Dataset content:
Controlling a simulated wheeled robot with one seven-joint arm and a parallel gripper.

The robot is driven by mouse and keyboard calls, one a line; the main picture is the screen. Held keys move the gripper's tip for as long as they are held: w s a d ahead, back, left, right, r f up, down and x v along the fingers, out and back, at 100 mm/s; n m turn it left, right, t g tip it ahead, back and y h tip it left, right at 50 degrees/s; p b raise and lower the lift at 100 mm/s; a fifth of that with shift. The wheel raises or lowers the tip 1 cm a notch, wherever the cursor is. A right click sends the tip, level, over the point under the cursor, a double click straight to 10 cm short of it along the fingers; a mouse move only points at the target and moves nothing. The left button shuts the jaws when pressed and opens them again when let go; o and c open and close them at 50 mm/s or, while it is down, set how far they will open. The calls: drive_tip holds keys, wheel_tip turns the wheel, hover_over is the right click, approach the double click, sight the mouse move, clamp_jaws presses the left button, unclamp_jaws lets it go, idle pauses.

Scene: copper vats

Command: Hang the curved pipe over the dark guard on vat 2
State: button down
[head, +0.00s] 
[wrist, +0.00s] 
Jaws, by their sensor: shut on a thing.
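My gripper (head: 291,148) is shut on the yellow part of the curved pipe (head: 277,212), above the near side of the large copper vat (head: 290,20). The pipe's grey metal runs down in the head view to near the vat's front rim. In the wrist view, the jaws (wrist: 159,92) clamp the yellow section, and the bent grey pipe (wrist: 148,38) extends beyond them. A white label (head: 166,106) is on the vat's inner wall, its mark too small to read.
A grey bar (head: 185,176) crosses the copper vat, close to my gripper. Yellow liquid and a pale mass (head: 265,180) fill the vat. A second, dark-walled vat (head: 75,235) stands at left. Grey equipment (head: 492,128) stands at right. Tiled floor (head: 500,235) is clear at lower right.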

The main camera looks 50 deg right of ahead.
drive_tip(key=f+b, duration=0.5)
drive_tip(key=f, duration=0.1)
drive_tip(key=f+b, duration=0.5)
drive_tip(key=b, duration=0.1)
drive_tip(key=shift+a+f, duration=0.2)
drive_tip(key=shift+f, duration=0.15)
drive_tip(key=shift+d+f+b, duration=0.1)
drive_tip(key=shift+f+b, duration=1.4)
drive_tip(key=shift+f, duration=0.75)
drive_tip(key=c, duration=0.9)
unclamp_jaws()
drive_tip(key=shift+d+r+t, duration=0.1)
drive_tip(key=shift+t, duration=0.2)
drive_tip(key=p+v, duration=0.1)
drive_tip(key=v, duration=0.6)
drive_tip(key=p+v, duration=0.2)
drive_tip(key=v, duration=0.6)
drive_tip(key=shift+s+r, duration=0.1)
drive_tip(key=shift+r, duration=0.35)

Given problem:
Produce an exact copy of the whole listing.

Solution to this task:
Controlling a simulated wheeled robot with one seven-joint arm and a parallel gripper.

The robot is driven by mouse and keyboard calls, one a line; the main picture is the screen. Held keys move the gripper's tip for as long as they are held: w s a d ahead, back, left, right, r f up, down and x v along the fingers, out and back, at 100 mm/s; n m turn it left, right, t g tip it ahead, back and y h tip it left, right at 50 degrees/s; p b raise and lower the lift at 100 mm/s; a fifth of that with shift. The wheel raises or lowers the tip 1 cm a notch, wherever the cursor is. A right click sends the tip, level, over the point under the cursor, a double click straight to 10 cm short of it along the fingers; a mouse move only points at the target and moves nothing. The left button shuts the jaws when pressed and opens them again when let go; o and c open and close them at 50 mm/s or, while it is down, set how far they will open. The calls: drive_tip holds keys, wheel_tip turns the wheel, hover_over is the right click, approach the double click, sight the mouse move, clamp_jaws presses the left button, unclamp_jaws lets it go, idle pauses.

Scene: copper vats

Command: Hang the curved pipe over the dark guard on vat 2
State: button down
[head, +0.00s] 
[wrist, +0.00s] 
Jaws, by their sensor: shut on a thing.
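My gripper (head: 291,148) is shut on the yellow part of the curved pipe (head: 277,212), above the near side of the large copper vat (head: 290,20). The pipe's grey metal runs down in the head view to near the vat's front rim. In the wrist view, the jaws (wrist: 159,92) clamp the yellow section, and the bent grey pipe (wrist: 148,38) extends beyond them. A white label (head: 166,106) is on the vat's inner wall, its mark too small to read.
A grey bar (head: 185,176) crosses the copper vat, close to my gripper. Yellow liquid and a pale mass (head: 265,180) fill the vat. A second, dark-walled vat (head: 75,235) stands at left. Grey equipment (head: 492,128) stands at right. Tiled floor (head: 500,235) is clear at lower right.

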The main camera looks 50 deg right of ahead.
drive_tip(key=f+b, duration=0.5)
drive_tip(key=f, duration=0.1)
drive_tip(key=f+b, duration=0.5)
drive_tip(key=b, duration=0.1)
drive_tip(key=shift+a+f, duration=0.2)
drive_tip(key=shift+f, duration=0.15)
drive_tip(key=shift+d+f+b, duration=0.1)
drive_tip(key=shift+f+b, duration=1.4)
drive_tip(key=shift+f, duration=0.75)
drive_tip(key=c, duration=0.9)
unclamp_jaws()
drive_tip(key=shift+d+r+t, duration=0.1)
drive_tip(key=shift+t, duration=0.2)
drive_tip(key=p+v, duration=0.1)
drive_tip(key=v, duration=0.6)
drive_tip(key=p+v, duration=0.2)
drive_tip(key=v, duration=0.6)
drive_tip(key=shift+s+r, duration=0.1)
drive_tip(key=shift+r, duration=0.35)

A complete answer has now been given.